また、ムーランは、王子様との出会いを待っていたわけでもなければ、それを望んでもいません。軍に入隊して、自分を鍛えてくれるシャン隊長に淡い憧れを抱くという、とてもユニークなキャラクターでした。軍隊の仲間、ヤオ、チェン・ポー、リンらに女装をさせるという策を思いつくなど、とても機知に富み、機転が利くすてきなキャラクターです。
【MEMO】1998年公開。病気の父に代わって従軍して各地の戦いに身を投じ、勝利を収めるという中国の伝説「花木蘭」をモデルとした、ディズニーのアニメ史上初めてアジア人女性が主人公になった作品。主題歌の「Reflection」はクリスティーナ・アギレラが歌唱。

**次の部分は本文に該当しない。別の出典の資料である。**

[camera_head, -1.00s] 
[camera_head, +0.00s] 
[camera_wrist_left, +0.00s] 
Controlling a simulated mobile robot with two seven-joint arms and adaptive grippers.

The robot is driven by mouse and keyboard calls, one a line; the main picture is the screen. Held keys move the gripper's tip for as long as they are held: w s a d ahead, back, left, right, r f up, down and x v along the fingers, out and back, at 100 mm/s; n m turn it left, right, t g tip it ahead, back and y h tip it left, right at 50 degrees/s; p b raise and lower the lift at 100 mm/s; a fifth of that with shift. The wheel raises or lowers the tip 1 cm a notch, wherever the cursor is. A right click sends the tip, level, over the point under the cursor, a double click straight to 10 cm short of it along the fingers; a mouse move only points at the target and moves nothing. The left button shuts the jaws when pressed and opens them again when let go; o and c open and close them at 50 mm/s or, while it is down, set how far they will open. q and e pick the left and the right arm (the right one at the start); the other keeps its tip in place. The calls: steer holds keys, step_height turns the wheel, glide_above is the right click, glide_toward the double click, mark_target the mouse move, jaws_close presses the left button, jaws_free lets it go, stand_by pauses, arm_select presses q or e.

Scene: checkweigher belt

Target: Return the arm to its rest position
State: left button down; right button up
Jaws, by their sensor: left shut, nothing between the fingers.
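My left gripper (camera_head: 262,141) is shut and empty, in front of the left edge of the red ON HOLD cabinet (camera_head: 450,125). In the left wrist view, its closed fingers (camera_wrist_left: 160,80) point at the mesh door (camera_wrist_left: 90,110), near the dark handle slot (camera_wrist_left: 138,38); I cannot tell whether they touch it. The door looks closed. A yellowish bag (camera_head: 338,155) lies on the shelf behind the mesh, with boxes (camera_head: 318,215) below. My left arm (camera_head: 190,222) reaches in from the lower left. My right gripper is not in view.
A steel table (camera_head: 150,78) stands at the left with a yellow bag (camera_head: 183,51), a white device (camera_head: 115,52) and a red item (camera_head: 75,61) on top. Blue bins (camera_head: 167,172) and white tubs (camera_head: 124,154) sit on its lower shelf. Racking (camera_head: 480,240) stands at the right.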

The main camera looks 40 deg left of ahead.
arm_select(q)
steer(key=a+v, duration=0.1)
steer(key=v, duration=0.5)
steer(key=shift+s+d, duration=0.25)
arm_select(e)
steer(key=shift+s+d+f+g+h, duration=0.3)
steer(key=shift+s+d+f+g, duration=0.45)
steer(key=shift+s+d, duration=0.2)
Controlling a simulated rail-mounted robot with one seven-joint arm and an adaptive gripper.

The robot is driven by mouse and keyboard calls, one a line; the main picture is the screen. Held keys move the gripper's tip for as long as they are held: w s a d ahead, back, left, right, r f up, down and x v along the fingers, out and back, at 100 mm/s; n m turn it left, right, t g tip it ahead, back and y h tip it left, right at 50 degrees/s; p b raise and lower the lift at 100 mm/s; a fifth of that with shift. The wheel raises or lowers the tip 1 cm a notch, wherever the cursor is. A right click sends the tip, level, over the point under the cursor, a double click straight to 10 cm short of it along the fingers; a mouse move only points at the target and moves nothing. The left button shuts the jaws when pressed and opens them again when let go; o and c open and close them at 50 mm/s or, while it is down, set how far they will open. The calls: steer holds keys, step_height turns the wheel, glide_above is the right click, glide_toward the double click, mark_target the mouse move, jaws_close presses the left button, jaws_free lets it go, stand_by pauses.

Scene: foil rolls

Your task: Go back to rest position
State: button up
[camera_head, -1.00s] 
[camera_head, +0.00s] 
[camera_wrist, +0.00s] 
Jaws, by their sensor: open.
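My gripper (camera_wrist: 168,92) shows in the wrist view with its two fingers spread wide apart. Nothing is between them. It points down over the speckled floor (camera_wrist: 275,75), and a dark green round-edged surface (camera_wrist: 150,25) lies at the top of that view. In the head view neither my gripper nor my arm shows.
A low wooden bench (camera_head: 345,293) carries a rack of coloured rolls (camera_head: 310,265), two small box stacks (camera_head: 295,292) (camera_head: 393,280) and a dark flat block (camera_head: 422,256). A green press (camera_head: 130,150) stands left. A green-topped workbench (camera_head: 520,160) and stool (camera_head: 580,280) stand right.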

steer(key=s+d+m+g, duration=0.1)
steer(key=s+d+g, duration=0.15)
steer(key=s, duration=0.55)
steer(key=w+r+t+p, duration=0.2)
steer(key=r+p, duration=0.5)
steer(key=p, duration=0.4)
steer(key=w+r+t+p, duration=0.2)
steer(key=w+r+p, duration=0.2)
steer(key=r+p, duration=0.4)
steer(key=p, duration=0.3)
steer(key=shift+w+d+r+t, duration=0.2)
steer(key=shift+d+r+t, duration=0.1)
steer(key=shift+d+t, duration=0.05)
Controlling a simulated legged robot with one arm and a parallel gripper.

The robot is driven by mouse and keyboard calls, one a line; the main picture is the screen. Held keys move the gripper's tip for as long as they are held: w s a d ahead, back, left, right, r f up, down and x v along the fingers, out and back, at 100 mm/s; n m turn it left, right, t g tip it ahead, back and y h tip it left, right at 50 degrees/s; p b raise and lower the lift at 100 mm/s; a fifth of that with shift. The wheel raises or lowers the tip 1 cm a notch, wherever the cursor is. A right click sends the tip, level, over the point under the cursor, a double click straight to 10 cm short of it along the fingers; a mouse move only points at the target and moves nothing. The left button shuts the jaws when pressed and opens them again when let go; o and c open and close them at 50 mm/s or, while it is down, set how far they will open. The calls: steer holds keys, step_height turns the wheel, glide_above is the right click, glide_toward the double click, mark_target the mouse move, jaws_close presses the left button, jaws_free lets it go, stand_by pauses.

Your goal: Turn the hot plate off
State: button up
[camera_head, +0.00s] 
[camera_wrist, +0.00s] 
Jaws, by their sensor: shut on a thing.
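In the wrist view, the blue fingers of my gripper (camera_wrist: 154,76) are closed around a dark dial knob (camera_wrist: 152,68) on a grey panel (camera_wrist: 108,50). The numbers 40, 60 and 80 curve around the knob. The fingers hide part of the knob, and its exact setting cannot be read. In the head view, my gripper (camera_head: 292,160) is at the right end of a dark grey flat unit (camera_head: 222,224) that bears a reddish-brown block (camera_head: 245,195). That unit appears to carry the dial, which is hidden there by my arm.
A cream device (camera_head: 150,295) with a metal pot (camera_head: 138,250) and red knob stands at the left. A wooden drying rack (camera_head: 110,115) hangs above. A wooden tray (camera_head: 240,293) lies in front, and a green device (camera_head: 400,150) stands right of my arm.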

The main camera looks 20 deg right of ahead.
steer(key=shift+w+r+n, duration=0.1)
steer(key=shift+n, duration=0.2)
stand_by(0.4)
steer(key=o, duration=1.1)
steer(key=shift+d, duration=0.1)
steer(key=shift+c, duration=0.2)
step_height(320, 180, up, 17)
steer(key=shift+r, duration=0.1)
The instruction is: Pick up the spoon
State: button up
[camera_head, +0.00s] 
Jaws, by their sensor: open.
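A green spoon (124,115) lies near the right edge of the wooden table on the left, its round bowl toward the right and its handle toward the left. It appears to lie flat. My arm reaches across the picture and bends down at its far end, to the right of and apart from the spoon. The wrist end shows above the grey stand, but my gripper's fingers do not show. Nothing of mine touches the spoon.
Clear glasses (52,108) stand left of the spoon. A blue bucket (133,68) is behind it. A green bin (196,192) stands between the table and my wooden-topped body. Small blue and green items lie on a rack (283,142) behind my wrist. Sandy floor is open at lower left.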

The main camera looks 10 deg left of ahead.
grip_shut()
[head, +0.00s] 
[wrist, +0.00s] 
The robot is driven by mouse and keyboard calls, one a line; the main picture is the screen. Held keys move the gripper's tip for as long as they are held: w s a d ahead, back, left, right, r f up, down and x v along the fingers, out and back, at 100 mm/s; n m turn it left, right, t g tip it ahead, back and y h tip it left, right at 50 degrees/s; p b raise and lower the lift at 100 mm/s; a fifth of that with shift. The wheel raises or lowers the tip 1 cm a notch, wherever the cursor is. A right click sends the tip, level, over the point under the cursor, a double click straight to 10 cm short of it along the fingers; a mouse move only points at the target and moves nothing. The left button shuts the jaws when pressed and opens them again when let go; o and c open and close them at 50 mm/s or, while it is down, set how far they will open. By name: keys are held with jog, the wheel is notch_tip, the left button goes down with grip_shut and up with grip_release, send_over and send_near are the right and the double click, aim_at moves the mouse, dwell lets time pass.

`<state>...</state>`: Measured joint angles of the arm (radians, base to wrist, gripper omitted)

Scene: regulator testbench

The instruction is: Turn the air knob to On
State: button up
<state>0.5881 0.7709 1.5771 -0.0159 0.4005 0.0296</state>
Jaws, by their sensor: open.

ムーランを護るファ家の守護竜の声優をエディ・マーフィが担当したことも話題になった。
■ディズニー100(ワン・ハンドレッド)フィルム・フェスティバル、10月開催
創立100周年を迎えるディズニーの長編アニメーション作品は、世界初の長編カラーアニメーション『白雪姫』から始まり、全61作品。その中から厳選された8作品を全国100ヶ所の映画館で上映する特別イベントの開催が決定。上映作品、開催日、会場、チケット発売などの詳細は、今後順次発表される。